Show all lines from the listing below that contain "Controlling".

[Dataset excerpt]
· · · · · · ·
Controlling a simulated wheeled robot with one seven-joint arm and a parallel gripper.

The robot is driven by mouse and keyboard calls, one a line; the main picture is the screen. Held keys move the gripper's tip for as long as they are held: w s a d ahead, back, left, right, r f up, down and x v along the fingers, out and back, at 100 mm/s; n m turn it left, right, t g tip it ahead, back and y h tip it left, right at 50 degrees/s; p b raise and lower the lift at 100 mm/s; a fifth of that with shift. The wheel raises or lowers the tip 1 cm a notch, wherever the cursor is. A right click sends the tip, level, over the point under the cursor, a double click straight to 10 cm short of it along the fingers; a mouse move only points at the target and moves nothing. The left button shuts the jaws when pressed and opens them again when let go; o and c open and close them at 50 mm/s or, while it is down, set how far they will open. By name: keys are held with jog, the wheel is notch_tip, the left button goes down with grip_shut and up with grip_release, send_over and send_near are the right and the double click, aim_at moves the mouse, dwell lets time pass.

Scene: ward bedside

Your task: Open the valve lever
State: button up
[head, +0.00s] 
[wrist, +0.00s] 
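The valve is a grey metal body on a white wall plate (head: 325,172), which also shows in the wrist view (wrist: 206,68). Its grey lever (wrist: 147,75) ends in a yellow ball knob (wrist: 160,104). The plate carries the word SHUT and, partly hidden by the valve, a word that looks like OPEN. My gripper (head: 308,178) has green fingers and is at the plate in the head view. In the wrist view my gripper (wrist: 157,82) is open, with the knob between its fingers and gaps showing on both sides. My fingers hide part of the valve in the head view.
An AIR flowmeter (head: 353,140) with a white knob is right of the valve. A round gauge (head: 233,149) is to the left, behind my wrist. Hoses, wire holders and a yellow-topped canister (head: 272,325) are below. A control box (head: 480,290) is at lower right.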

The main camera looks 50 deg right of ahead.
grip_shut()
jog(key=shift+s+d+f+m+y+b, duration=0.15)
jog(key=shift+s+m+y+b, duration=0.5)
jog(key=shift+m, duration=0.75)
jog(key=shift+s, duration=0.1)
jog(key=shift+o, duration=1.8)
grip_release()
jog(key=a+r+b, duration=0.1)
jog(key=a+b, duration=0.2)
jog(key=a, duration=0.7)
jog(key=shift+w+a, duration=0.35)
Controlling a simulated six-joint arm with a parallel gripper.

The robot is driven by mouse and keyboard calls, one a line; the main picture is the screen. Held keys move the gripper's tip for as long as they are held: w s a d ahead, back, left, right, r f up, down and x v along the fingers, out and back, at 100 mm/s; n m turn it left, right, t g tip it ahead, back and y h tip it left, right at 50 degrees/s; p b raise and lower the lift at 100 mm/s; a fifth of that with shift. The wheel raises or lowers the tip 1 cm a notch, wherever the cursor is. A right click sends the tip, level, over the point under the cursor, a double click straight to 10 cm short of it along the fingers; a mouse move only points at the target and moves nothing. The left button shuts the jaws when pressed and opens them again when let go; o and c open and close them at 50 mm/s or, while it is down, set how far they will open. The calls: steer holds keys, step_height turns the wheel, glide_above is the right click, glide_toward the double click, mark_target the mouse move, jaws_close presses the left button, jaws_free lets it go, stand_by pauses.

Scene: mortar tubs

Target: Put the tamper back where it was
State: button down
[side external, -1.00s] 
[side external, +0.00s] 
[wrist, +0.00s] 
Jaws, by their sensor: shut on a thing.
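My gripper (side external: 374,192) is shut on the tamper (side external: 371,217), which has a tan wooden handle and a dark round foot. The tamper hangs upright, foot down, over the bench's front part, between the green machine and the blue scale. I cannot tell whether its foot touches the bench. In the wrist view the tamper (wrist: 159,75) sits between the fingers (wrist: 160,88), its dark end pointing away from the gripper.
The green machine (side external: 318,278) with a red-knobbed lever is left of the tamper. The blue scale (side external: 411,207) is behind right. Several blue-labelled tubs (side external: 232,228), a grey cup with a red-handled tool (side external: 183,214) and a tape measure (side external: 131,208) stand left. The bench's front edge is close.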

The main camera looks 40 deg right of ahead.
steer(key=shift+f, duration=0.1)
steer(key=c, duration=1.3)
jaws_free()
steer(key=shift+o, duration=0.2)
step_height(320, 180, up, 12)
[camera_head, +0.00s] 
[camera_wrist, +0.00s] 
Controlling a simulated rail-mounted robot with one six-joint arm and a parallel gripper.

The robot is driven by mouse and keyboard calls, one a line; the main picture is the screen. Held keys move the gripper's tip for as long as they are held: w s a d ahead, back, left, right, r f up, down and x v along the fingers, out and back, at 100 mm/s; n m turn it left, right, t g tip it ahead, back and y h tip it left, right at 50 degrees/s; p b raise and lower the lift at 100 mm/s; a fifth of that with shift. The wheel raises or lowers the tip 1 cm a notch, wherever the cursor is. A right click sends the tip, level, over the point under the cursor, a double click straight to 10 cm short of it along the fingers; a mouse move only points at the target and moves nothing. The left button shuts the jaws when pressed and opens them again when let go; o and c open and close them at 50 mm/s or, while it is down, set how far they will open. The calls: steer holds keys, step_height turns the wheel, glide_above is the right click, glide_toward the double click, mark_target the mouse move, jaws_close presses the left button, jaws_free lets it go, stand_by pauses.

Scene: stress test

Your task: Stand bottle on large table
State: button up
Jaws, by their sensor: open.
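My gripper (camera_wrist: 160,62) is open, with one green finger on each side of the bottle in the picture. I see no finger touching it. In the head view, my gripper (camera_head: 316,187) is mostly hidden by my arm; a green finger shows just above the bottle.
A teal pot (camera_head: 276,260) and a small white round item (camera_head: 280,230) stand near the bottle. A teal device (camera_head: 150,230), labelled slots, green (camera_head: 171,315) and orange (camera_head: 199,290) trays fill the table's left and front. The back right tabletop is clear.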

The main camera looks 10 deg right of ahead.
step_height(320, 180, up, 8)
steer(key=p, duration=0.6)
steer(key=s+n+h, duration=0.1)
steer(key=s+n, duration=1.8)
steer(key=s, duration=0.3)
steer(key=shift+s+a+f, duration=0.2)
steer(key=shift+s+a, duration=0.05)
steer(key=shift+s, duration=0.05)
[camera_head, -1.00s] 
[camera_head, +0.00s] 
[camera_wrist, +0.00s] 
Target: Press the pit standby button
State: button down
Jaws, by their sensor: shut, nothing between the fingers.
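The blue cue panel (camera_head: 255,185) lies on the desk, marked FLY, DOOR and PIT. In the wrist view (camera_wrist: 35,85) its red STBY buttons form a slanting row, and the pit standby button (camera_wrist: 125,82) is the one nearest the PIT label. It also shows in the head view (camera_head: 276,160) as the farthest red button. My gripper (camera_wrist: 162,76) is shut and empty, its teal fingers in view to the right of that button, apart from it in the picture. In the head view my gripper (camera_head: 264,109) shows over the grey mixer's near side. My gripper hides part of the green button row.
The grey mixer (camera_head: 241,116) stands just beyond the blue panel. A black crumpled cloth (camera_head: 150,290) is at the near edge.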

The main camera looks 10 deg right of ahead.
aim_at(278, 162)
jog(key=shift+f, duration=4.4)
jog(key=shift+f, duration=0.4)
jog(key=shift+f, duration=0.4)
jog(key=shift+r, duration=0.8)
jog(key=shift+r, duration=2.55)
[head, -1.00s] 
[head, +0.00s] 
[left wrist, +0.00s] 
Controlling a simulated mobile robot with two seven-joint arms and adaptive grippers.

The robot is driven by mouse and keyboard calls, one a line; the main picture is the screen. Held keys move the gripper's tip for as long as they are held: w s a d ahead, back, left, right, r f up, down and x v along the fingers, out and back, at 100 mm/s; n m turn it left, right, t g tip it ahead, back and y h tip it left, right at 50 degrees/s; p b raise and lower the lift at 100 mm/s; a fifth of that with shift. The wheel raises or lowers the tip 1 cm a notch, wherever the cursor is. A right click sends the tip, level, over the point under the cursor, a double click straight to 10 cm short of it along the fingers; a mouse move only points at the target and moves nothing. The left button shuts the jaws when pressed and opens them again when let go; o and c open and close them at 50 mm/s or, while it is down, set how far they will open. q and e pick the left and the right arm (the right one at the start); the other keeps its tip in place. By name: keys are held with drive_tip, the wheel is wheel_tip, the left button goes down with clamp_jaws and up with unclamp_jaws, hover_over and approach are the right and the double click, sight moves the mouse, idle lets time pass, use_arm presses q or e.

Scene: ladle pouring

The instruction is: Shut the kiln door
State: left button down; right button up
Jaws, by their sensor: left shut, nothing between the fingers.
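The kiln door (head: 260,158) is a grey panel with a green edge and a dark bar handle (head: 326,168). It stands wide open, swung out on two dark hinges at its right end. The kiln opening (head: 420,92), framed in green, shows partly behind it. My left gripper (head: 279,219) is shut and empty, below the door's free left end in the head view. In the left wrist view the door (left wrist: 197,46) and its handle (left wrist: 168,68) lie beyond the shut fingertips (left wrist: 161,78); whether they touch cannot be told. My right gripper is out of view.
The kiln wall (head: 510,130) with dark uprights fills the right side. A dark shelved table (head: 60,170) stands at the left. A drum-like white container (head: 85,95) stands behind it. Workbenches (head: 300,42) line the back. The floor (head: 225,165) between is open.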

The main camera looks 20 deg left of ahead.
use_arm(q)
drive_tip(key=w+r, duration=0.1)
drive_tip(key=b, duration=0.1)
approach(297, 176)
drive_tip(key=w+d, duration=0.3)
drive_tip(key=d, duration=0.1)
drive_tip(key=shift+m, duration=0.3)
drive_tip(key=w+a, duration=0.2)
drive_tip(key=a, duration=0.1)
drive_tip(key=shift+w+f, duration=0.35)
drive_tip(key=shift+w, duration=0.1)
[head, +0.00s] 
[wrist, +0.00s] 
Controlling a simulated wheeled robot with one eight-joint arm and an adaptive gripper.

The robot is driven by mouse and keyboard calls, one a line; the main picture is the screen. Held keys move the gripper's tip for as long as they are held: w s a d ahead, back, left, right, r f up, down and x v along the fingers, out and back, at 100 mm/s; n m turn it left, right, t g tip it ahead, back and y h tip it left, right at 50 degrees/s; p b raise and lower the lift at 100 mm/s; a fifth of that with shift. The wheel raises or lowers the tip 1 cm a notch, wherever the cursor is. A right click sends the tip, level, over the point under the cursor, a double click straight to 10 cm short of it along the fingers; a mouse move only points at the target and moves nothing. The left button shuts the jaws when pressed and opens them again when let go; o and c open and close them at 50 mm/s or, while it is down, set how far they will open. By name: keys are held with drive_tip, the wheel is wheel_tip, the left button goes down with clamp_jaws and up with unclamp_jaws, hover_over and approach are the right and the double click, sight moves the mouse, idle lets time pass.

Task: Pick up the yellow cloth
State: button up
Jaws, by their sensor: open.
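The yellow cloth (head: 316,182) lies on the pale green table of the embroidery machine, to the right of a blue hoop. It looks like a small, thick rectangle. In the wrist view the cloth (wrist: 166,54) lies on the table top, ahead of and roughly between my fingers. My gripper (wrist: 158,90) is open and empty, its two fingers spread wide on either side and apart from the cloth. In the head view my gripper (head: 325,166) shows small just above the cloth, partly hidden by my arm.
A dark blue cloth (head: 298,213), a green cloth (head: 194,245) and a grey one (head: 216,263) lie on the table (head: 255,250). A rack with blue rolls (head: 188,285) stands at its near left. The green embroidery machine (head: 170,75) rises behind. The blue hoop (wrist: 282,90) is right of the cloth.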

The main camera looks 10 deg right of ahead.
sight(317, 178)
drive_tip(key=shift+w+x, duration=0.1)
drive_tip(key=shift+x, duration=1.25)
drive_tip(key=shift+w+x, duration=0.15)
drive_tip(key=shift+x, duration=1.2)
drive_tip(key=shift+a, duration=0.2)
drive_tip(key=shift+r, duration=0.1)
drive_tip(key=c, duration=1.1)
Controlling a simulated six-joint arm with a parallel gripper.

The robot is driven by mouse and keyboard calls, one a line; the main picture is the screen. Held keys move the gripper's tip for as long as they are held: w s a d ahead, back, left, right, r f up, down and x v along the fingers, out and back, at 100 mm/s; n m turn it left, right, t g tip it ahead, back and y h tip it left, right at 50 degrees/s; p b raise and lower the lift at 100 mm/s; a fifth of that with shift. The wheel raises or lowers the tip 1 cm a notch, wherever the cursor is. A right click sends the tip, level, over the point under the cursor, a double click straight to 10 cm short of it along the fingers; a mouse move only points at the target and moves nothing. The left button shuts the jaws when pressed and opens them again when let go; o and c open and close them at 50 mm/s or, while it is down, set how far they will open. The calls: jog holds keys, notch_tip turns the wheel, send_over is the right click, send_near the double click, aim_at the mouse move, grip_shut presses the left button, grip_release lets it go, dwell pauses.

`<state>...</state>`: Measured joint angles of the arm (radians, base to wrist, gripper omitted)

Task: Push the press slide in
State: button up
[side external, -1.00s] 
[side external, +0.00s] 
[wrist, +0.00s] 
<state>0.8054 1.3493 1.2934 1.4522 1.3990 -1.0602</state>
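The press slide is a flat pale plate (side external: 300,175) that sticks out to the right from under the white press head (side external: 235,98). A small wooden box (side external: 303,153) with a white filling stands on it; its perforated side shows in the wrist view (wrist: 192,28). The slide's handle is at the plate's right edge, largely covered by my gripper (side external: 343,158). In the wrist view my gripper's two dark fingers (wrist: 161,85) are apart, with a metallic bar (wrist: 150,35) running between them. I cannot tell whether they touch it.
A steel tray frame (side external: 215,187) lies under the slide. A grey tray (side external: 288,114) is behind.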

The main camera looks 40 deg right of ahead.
· · · · · · ·
ANSWER TO THE EXERCISE -
Controlling a simulated wheeled robot with one seven-joint arm and a parallel gripper.
Controlling a simulated six-joint arm with a parallel gripper.
Controlling a simulated rail-mounted robot with one six-joint arm and a parallel gripper.
Controlling a simulated mobile robot with two seven-joint arms and adaptive grippers.
Controlling a simulated wheeled robot with one eight-joint arm and an adaptive gripper.
Controlling a simulated six-joint arm with a parallel gripper.

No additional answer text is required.